[Data from robot episodes]
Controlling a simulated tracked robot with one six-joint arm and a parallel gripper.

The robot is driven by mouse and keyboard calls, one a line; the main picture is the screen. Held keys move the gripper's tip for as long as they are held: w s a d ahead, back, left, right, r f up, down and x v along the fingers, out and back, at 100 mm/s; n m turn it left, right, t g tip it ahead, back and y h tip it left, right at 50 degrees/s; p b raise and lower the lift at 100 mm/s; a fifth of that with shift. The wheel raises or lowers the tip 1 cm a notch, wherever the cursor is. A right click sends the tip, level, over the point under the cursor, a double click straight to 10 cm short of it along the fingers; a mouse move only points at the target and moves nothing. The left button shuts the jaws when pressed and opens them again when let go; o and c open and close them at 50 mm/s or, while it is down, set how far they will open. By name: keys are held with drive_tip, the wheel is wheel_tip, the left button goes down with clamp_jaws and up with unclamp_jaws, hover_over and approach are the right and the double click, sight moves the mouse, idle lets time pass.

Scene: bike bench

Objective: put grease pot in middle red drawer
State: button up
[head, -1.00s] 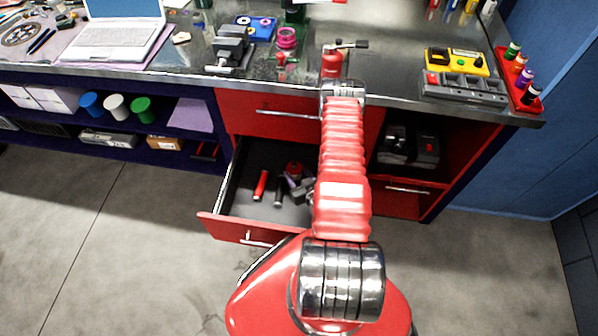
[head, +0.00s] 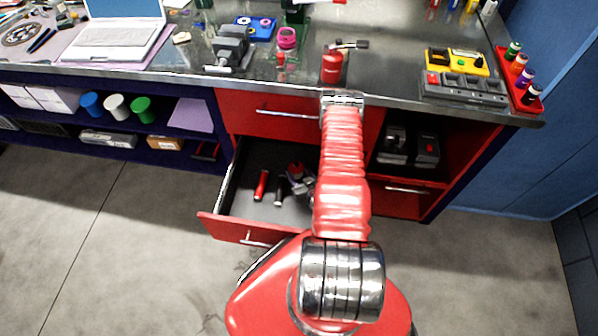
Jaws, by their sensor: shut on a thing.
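An open red drawer (head: 222,226) pulls out below a shut red drawer (head: 270,108). My gripper (head: 298,182) is low inside the open drawer, partly hidden behind my arm. It is shut on a small red and dark thing (head: 296,168), which looks like the grease pot. I cannot tell whether the pot touches the drawer floor. A red cylinder (head: 262,185) and a dark cylinder (head: 279,190) lie to its left in the drawer.
The benchtop above holds a vise (head: 232,47), a red canister (head: 332,68) and a grey tray with a yellow box (head: 455,63). The right cubby holds dark tools (head: 425,147). The drawer's left part and the floor in front are clear.

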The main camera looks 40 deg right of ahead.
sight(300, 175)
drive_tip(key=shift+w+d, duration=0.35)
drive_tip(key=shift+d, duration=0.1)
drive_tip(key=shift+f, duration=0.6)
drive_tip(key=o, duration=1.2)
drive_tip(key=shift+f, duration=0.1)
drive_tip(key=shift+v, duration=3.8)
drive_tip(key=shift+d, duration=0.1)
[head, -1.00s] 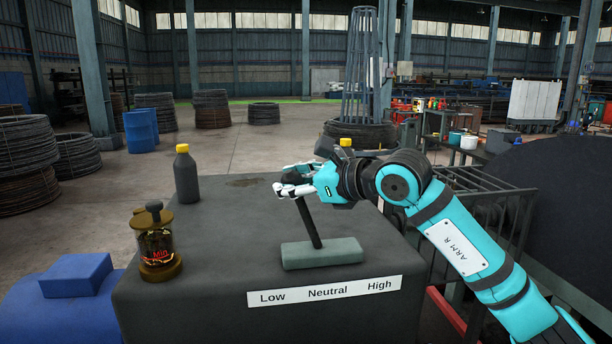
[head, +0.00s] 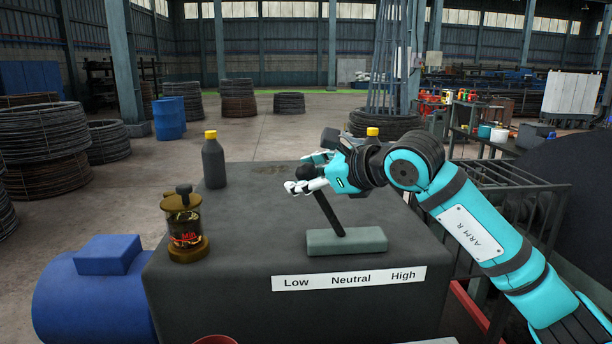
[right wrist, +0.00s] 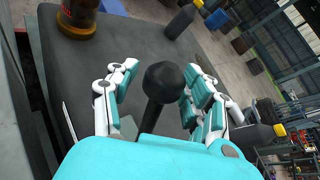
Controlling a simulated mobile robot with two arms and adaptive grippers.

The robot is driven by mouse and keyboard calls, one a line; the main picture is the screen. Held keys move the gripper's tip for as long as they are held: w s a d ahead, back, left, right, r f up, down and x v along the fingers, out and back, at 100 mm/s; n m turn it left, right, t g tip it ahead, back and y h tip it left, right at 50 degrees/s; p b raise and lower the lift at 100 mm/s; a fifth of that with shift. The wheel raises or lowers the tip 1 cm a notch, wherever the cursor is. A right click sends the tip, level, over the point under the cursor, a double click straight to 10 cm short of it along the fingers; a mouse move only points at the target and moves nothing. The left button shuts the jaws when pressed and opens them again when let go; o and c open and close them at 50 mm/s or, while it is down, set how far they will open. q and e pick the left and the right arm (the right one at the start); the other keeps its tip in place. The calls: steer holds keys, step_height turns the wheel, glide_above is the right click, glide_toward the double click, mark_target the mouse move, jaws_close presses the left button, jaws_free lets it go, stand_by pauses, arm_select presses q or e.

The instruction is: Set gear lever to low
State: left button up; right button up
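The gear lever (head: 329,214) is a dark rod rising from a grey-green base (head: 347,241) and leaning left, toward the Low side of the label plate (head: 349,278), which reads Low, Neutral, High. Its round black knob (right wrist: 165,82) shows clearly in the right wrist view. My right gripper (head: 309,172) is around the knob, with white-tipped fingers on either side of it. In the right wrist view the fingers are spread; a gap shows on the knob's left, and the right fingers are close to it. Whether they touch is unclear. My left gripper is out of view.
On the dark cabinet top (head: 250,225) stand a brass-and-glass oiler (head: 184,228) marked Min and a grey bottle (head: 213,162) with a yellow cap. A second yellow cap (head: 372,132) shows behind my right arm. A blue motor (head: 92,297) is at left.

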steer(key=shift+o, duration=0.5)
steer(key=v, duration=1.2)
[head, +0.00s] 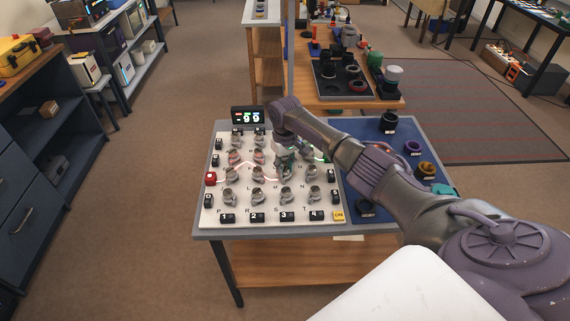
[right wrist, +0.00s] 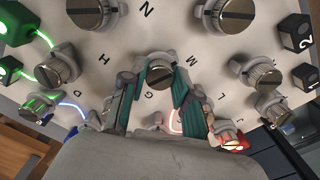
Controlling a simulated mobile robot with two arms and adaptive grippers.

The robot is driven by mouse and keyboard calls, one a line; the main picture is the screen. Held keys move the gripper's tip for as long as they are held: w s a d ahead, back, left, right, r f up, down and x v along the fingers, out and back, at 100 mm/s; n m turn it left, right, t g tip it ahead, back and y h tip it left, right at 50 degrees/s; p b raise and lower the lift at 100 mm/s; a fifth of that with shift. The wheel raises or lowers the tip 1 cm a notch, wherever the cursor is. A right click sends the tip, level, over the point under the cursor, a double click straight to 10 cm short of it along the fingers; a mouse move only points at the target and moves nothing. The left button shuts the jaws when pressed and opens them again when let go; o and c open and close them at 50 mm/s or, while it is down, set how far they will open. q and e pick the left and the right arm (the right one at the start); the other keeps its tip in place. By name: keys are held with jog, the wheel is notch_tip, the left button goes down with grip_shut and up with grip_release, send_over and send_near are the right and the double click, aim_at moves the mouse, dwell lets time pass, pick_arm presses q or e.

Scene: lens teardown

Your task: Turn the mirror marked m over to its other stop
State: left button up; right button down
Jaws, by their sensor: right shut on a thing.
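My right gripper (head: 285,163) reaches down onto the white board (head: 209,216) from the right and covers part of its middle. In the right wrist view my right gripper (right wrist: 160,88) has its teal-lined fingers closed on either side of a grey mirror knob (right wrist: 160,72) with a slotted round top. A letter that looks like M is printed beside this knob, with H on the other side and G between the fingers. The mirror is largely hidden by my gripper in the head view. My left gripper is not in view.
Several similar mirror knobs (head: 257,195) stand in rows close around the gripper. Black numbered blocks line the board's edges, with a red block (head: 210,178) at the left. A small display (head: 248,115) stands behind. Dark rings (head: 388,122) lie on the blue mat at right.

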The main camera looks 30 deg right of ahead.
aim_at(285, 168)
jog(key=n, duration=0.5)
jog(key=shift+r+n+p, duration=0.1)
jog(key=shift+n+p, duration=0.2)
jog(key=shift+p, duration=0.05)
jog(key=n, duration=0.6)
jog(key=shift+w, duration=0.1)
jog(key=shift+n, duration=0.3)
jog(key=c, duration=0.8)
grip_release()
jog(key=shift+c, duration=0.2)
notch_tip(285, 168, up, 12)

_GIVEN EXERCISE_: Excluding the pictures, restate the records above word for word.

_REPLY TO THE EXERCISE_:
Controlling a simulated tracked robot with one six-joint arm and a parallel gripper.

The robot is driven by mouse and keyboard calls, one a line; the main picture is the screen. Held keys move the gripper's tip for as long as they are held: w s a d ahead, back, left, right, r f up, down and x v along the fingers, out and back, at 100 mm/s; n m turn it left, right, t g tip it ahead, back and y h tip it left, right at 50 degrees/s; p b raise and lower the lift at 100 mm/s; a fifth of that with shift. The wheel raises or lowers the tip 1 cm a notch, wherever the cursor is. A right click sends the tip, level, over the point under the cursor, a double click straight to 10 cm short of it along the fingers; a mouse move only points at the target and moves nothing. The left button shuts the jaws when pressed and opens them again when let go; o and c open and close them at 50 mm/s or, while it is down, set how far they will open. By name: keys are held with drive_tip, the wheel is wheel_tip, the left button goes down with clamp_jaws and up with unclamp_jaws, hover_over and approach are the right and the double click, sight moves the mouse, idle lets time pass.

Scene: bike bench

Objective: put grease pot in middle red drawer
State: button up
[head, -1.00s] 
[head, +0.00s] 
Jaws, by their sensor: shut on a thing.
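An open red drawer (head: 222,226) pulls out below a shut red drawer (head: 270,108). My gripper (head: 298,182) is low inside the open drawer, partly hidden behind my arm. It is shut on a small red and dark thing (head: 296,168), which looks like the grease pot. I cannot tell whether the pot touches the drawer floor. A red cylinder (head: 262,185) and a dark cylinder (head: 279,190) lie to its left in the drawer.
The benchtop above holds a vise (head: 232,47), a red canister (head: 332,68) and a grey tray with a yellow box (head: 455,63). The right cubby holds dark tools (head: 425,147). The drawer's left part and the floor in front are clear.

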The main camera looks 40 deg right of ahead.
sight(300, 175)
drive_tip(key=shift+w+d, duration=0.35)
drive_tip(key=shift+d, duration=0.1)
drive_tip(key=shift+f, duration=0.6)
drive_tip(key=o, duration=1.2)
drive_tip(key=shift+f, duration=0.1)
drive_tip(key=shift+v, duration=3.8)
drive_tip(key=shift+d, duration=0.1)
[head, -1.00s] 
[head, +0.00s] 
[right wrist, +0.00s] 
Controlling a simulated mobile robot with two arms and adaptive grippers.

The robot is driven by mouse and keyboard calls, one a line; the main picture is the screen. Held keys move the gripper's tip for as long as they are held: w s a d ahead, back, left, right, r f up, down and x v along the fingers, out and back, at 100 mm/s; n m turn it left, right, t g tip it ahead, back and y h tip it left, right at 50 degrees/s; p b raise and lower the lift at 100 mm/s; a fifth of that with shift. The wheel raises or lowers the tip 1 cm a notch, wherever the cursor is. A right click sends the tip, level, over the point under the cursor, a double click straight to 10 cm short of it along the fingers; a mouse move only points at the target and moves nothing. The left button shuts the jaws when pressed and opens them again when let go; o and c open and close them at 50 mm/s or, while it is down, set how far they will open. q and e pick the left and the right arm (the right one at the start); the other keeps its tip in place. The calls: steer holds keys, step_height turns the wheel, glide_above is the right click, glide_toward the double click, mark_target the mouse move, jaws_close presses the left button, jaws_free lets it go, stand_by pauses, arm_select presses q or e.

The instruction is: Set gear lever to low
State: left button up; right button up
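The gear lever (head: 329,214) is a dark rod rising from a grey-green base (head: 347,241) and leaning left, toward the Low side of the label plate (head: 349,278), which reads Low, Neutral, High. Its round black knob (right wrist: 165,82) shows clearly in the right wrist view. My right gripper (head: 309,172) is around the knob, with white-tipped fingers on either side of it. In the right wrist view the fingers are spread; a gap shows on the knob's left, and the right fingers are close to it. Whether they touch is unclear. My left gripper is out of view.
On the dark cabinet top (head: 250,225) stand a brass-and-glass oiler (head: 184,228) marked Min and a grey bottle (head: 213,162) with a yellow cap. A second yellow cap (head: 372,132) shows behind my right arm. A blue motor (head: 92,297) is at left.

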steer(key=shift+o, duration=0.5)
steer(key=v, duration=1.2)
[head, +0.00s] 
[right wrist, +0.00s] 
Controlling a simulated mobile robot with two arms and adaptive grippers.

The robot is driven by mouse and keyboard calls, one a line; the main picture is the screen. Held keys move the gripper's tip for as long as they are held: w s a d ahead, back, left, right, r f up, down and x v along the fingers, out and back, at 100 mm/s; n m turn it left, right, t g tip it ahead, back and y h tip it left, right at 50 degrees/s; p b raise and lower the lift at 100 mm/s; a fifth of that with shift. The wheel raises or lowers the tip 1 cm a notch, wherever the cursor is. A right click sends the tip, level, over the point under the cursor, a double click straight to 10 cm short of it along the fingers; a mouse move only points at the target and moves nothing. The left button shuts the jaws when pressed and opens them again when let go; o and c open and close them at 50 mm/s or, while it is down, set how far they will open. q and e pick the left and the right arm (the right one at the start); the other keeps its tip in place. By name: keys are held with jog, the wheel is notch_tip, the left button goes down with grip_shut and up with grip_release, send_over and send_near are the right and the double click, aim_at moves the mouse, dwell lets time pass, pick_arm presses q or e.

Scene: lens teardown

Your task: Turn the mirror marked m over to its other stop
State: left button up; right button down
Jaws, by their sensor: right shut on a thing.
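My right gripper (head: 285,163) reaches down onto the white board (head: 209,216) from the right and covers part of its middle. In the right wrist view my right gripper (right wrist: 160,88) has its teal-lined fingers closed on either side of a grey mirror knob (right wrist: 160,72) with a slotted round top. A letter that looks like M is printed beside this knob, with H on the other side and G between the fingers. The mirror is largely hidden by my gripper in the head view. My left gripper is not in view.
Several similar mirror knobs (head: 257,195) stand in rows close around the gripper. Black numbered blocks line the board's edges, with a red block (head: 210,178) at the left. A small display (head: 248,115) stands behind. Dark rings (head: 388,122) lie on the blue mat at right.

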The main camera looks 30 deg right of ahead.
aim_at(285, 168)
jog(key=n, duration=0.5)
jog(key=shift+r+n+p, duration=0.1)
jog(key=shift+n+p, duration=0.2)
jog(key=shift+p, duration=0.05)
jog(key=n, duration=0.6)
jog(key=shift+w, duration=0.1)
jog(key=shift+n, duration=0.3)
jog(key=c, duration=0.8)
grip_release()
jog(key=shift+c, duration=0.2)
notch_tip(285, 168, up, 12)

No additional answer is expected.